* _DATASET SECTION_
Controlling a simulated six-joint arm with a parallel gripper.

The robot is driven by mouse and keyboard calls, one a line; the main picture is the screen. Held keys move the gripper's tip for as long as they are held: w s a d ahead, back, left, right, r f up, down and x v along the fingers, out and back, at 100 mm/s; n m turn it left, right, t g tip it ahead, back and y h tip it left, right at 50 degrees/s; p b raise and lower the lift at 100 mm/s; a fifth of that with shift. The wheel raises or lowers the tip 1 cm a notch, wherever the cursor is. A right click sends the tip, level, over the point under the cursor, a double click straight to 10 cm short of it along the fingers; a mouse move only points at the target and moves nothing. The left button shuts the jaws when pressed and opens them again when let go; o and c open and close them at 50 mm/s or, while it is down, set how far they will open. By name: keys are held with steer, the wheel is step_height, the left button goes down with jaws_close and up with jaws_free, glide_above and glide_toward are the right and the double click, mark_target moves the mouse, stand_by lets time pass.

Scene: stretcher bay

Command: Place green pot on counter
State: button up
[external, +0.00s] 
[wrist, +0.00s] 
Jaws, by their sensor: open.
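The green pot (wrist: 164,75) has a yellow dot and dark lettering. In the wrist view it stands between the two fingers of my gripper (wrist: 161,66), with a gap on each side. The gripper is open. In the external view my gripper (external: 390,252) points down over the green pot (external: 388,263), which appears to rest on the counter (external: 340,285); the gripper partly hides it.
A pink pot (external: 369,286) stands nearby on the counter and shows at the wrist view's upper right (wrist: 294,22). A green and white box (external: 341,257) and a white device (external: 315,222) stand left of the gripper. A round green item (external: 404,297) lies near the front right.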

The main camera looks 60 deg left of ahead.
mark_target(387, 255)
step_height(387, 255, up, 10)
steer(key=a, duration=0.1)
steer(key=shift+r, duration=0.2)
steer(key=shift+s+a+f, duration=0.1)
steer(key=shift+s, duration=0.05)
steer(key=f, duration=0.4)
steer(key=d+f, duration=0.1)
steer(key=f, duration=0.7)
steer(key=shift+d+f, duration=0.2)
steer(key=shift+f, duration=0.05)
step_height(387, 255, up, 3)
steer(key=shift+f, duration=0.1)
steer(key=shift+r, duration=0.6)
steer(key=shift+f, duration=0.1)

* _WRITTEN TASK_
Return the whole listing exactly.

* _EXERCISE RESPONSE_
Controlling a simulated six-joint arm with a parallel gripper.

The robot is driven by mouse and keyboard calls, one a line; the main picture is the screen. Held keys move the gripper's tip for as long as they are held: w s a d ahead, back, left, right, r f up, down and x v along the fingers, out and back, at 100 mm/s; n m turn it left, right, t g tip it ahead, back and y h tip it left, right at 50 degrees/s; p b raise and lower the lift at 100 mm/s; a fifth of that with shift. The wheel raises or lowers the tip 1 cm a notch, wherever the cursor is. A right click sends the tip, level, over the point under the cursor, a double click straight to 10 cm short of it along the fingers; a mouse move only points at the target and moves nothing. The left button shuts the jaws when pressed and opens them again when let go; o and c open and close them at 50 mm/s or, while it is down, set how far they will open. By name: keys are held with steer, the wheel is step_height, the left button goes down with jaws_close and up with jaws_free, glide_above and glide_toward are the right and the double click, mark_target moves the mouse, stand_by lets time pass.

Scene: stretcher bay

Command: Place green pot on counter
State: button up
[external, +0.00s] 
[wrist, +0.00s] 
Jaws, by their sensor: open.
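The green pot (wrist: 164,75) has a yellow dot and dark lettering. In the wrist view it stands between the two fingers of my gripper (wrist: 161,66), with a gap on each side. The gripper is open. In the external view my gripper (external: 390,252) points down over the green pot (external: 388,263), which appears to rest on the counter (external: 340,285); the gripper partly hides it.
A pink pot (external: 369,286) stands nearby on the counter and shows at the wrist view's upper right (wrist: 294,22). A green and white box (external: 341,257) and a white device (external: 315,222) stand left of the gripper. A round green item (external: 404,297) lies near the front right.

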The main camera looks 60 deg left of ahead.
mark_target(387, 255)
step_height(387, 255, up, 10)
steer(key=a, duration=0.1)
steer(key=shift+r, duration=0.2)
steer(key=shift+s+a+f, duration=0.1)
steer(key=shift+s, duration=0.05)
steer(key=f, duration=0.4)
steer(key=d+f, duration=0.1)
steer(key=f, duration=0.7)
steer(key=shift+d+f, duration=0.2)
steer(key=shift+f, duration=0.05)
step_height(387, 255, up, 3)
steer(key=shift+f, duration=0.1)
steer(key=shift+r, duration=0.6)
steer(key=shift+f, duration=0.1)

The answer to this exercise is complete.